◆ **Short task**
From the first line of the data below, repeat each line exactly until you reach the line with "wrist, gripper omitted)"; include that line too.

------ Information given

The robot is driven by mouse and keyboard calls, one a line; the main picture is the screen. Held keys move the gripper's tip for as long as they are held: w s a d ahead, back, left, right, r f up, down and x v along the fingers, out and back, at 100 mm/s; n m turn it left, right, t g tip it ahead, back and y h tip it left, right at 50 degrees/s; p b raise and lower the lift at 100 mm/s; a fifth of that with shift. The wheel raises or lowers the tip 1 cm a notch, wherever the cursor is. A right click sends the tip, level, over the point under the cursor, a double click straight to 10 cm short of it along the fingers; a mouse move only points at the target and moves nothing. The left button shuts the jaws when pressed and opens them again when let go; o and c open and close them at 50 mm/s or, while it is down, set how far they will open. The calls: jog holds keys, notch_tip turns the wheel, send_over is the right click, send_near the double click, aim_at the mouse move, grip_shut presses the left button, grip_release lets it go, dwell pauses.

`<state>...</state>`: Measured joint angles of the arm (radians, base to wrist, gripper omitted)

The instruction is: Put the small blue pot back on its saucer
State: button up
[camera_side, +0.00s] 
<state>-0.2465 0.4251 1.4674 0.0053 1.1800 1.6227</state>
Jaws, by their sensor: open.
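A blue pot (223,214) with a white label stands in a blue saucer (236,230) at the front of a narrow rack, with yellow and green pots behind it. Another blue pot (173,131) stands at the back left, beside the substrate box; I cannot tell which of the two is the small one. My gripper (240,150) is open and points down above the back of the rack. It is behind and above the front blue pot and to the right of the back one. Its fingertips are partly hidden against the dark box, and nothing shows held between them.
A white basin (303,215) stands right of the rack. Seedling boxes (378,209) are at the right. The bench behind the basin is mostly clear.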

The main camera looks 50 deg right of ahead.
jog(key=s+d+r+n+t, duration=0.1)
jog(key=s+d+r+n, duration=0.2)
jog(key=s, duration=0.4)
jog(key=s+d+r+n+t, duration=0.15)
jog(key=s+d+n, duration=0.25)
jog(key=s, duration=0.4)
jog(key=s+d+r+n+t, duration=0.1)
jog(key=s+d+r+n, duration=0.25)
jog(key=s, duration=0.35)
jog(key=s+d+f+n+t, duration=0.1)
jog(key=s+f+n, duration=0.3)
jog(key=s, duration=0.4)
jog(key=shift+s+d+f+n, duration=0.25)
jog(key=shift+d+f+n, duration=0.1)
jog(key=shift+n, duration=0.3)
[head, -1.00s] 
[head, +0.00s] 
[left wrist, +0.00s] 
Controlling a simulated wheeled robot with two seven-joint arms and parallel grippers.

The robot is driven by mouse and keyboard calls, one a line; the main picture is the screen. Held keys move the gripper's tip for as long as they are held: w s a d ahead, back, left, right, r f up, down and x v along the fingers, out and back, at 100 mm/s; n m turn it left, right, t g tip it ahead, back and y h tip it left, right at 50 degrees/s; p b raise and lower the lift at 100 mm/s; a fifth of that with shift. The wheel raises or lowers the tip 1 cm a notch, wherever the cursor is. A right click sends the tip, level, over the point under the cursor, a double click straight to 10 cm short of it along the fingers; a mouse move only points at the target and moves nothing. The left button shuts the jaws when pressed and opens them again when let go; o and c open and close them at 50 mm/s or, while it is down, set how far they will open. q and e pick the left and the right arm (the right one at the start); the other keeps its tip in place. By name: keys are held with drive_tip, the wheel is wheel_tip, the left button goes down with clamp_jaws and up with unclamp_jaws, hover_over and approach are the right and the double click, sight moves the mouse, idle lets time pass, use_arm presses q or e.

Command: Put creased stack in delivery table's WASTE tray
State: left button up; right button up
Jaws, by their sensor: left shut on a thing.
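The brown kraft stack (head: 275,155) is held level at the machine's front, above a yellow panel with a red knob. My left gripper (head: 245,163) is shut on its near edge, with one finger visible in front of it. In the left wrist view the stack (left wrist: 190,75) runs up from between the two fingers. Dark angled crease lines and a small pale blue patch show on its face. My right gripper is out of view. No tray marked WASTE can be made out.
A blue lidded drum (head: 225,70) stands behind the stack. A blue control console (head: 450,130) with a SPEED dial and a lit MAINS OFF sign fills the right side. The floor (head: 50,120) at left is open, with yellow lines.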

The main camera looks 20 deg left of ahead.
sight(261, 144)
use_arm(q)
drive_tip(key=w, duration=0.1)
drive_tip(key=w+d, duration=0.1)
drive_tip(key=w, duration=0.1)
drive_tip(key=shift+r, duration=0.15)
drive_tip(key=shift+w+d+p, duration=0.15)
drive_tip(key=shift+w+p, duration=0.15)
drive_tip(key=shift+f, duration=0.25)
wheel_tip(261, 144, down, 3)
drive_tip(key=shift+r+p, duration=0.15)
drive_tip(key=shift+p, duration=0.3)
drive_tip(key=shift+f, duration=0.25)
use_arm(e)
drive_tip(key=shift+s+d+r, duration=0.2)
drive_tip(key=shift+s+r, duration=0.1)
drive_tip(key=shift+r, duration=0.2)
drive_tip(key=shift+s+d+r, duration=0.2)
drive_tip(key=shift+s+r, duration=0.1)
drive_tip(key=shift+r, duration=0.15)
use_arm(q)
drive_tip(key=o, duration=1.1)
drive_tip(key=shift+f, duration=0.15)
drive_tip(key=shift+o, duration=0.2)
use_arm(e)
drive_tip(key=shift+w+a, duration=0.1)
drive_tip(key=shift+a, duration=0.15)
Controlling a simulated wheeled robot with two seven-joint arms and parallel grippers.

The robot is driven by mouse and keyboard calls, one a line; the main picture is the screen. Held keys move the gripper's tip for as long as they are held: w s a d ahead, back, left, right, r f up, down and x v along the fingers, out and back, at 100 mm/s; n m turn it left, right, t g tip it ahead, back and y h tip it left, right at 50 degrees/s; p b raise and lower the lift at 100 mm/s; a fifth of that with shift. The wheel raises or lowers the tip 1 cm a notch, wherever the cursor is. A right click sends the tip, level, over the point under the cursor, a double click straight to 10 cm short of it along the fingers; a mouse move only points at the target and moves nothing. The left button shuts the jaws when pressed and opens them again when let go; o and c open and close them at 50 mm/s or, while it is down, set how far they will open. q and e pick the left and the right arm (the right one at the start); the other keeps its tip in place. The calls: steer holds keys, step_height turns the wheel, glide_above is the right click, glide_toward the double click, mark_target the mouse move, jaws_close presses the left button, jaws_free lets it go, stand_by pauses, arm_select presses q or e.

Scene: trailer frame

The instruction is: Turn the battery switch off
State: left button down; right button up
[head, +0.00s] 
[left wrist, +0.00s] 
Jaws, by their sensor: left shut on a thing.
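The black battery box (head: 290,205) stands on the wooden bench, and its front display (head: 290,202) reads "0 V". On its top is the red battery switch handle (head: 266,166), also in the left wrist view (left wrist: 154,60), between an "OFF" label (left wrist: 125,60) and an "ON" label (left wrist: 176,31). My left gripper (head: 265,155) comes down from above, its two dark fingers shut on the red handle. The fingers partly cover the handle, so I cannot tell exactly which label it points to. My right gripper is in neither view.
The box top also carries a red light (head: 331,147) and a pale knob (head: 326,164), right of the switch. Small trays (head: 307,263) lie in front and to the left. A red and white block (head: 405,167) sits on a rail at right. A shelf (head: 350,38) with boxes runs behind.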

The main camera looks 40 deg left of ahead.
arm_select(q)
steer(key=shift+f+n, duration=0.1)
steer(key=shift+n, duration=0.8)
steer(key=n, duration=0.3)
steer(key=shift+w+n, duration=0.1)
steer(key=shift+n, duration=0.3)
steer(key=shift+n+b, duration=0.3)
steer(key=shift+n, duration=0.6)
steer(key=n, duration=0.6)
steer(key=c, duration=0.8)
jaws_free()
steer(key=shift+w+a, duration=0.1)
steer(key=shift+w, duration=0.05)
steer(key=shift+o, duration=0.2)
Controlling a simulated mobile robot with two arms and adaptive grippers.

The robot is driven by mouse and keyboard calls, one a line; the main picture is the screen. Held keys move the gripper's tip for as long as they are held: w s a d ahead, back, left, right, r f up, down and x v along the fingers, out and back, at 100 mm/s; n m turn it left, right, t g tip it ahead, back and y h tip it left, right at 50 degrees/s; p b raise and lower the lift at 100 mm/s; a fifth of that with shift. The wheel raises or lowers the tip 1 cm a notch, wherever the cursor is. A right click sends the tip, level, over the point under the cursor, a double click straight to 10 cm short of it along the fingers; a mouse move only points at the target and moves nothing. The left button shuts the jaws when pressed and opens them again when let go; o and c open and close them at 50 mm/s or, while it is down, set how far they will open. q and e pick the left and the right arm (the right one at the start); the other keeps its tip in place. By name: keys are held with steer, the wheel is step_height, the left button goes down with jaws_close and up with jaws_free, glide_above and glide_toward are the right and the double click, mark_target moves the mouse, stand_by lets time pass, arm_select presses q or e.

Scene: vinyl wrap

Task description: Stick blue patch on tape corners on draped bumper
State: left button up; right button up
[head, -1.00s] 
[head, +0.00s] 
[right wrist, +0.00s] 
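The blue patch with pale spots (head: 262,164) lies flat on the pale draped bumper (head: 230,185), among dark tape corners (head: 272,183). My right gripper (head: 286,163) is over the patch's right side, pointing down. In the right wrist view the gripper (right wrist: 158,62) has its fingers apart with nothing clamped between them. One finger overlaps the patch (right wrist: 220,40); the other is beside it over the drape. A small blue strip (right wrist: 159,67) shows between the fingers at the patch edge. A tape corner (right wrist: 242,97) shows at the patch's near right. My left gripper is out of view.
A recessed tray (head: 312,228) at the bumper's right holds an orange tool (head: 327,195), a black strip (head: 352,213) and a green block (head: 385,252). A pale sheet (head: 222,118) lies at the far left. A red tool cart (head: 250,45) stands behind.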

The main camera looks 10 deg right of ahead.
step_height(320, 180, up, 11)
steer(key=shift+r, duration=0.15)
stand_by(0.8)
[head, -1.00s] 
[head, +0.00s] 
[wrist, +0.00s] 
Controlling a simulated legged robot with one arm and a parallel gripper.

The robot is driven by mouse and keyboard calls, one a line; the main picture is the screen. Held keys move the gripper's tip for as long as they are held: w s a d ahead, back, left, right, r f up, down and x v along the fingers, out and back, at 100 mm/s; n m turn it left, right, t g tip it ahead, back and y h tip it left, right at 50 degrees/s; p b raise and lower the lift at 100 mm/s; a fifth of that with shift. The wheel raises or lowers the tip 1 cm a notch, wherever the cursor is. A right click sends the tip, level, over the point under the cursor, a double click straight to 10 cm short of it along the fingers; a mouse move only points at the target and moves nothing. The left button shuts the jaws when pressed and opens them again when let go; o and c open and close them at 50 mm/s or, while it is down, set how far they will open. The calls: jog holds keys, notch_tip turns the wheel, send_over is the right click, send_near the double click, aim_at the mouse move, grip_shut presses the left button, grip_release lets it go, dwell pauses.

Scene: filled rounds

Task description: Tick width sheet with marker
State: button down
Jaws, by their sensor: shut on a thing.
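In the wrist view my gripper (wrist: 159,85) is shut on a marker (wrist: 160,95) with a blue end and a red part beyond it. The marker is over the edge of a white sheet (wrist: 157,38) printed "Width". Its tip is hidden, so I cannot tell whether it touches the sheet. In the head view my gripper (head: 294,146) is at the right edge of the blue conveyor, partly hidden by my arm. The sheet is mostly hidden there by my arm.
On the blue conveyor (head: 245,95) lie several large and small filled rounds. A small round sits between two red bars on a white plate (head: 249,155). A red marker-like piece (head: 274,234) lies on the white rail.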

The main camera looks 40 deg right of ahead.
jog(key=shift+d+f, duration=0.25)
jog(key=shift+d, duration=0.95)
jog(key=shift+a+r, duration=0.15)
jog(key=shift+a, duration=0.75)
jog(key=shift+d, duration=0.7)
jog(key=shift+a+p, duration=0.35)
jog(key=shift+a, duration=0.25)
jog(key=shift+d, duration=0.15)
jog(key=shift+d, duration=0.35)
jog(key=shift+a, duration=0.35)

------------

◆ **Response below**
The robot is driven by mouse and keyboard calls, one a line; the main picture is the screen. Held keys move the gripper's tip for as long as they are held: w s a d ahead, back, left, right, r f up, down and x v along the fingers, out and back, at 100 mm/s; n m turn it left, right, t g tip it ahead, back and y h tip it left, right at 50 degrees/s; p b raise and lower the lift at 100 mm/s; a fifth of that with shift. The wheel raises or lowers the tip 1 cm a notch, wherever the cursor is. A right click sends the tip, level, over the point under the cursor, a double click straight to 10 cm short of it along the fingers; a mouse move only points at the target and moves nothing. The left button shuts the jaws when pressed and opens them again when let go; o and c open and close them at 50 mm/s or, while it is down, set how far they will open. The calls: jog holds keys, notch_tip turns the wheel, send_over is the right click, send_near the double click, aim_at the mouse move, grip_shut presses the left button, grip_release lets it go, dwell pauses.

`<state>...</state>`: Measured joint angles of the arm (radians, base to wrist, gripper omitted)

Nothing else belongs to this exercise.